A simple game at North Island Battlefield plays out as follows: Cowan divides the group into two teams and kits each player out with a “Scorpion” sub-machine gun and a helmet rigged with three sensors. After explaining the rules and loading each soldier with a pre-determined number of “lives,” he blows a whistle and the players disperse on the battlefield. A second whistle signals that the battle has begun. The first team to “kill” all of the opposing players wins. Sound simple? It doesn’t have to be.

“It’s a different game depending on whichever group is playing,” explains Cowan. If we have a lot of little kids it’s really just a run around shoot ’em up sort of game. If we have bigger people then we try to change it so there’s more of an objective to it rather than just shooting the other team.”

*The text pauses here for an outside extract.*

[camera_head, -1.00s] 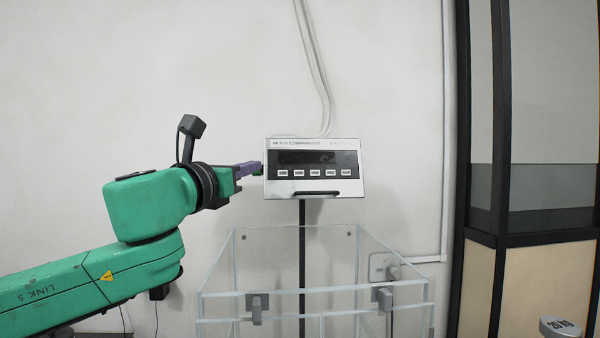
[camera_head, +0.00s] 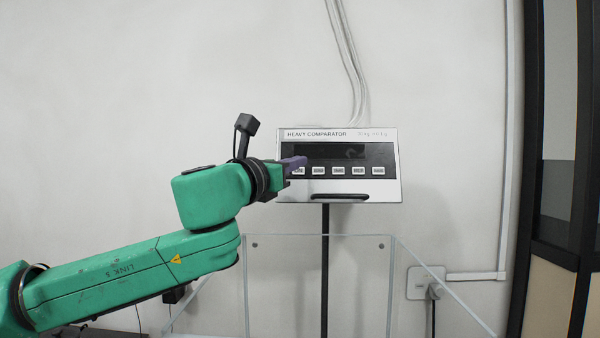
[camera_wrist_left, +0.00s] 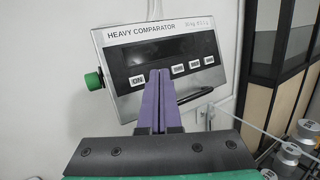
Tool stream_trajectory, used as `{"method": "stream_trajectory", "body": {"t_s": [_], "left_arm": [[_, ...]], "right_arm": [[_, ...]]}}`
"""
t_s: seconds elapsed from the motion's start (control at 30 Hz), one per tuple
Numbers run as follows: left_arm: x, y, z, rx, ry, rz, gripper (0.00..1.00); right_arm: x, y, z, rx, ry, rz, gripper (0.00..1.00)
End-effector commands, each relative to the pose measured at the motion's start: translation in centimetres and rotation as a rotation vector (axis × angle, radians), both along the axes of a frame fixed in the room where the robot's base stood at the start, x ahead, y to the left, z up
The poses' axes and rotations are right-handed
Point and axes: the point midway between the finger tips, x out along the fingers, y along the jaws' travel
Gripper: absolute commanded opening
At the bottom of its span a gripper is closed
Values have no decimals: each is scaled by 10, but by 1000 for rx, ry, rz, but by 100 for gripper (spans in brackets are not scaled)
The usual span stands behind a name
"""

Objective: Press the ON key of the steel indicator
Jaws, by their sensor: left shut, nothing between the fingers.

Possible scenarios include “capture the flag” games and missions to a particular bunker by a certain time limit.

“If we go out in a really big area,” says Cowan, “we can do things like escorting a VIP from point A to point B. So one team will be trying to escort somebody and the other team will be trying to pick him off.”

When I was invited out for a game with a small group of mercenary friends, Cowan led us through another popular scenario. Donning the role of enemy sniper, Cowan hid amongst the trees at the far end of the battlefield and began picking us off as we scrambled from cover to cover trying to locate him and take him out.

It was absolutely nerve-racking. The short dashes between bunkers seemed like marathons. Occasionally our guns would issue a surprised “Ow!” indicating that we’d been hit. We didn’t know where the sniper was and we didn’t know where it was safe to take cover. While I’d never want to be put in that situation for real, on the North Island Battlefield, it was a tremendous rush.

“You don’t realize how hard it is for real,” says Cowan after we’d finally tracked him down and dispatched him. “If you’re running around with 50 pounds of kit and body armour and a proper Kevlar helmet, not a plastic one, it’s hard work.” I assumed he was talking from speculation rather than from any personal experience. I was wrong.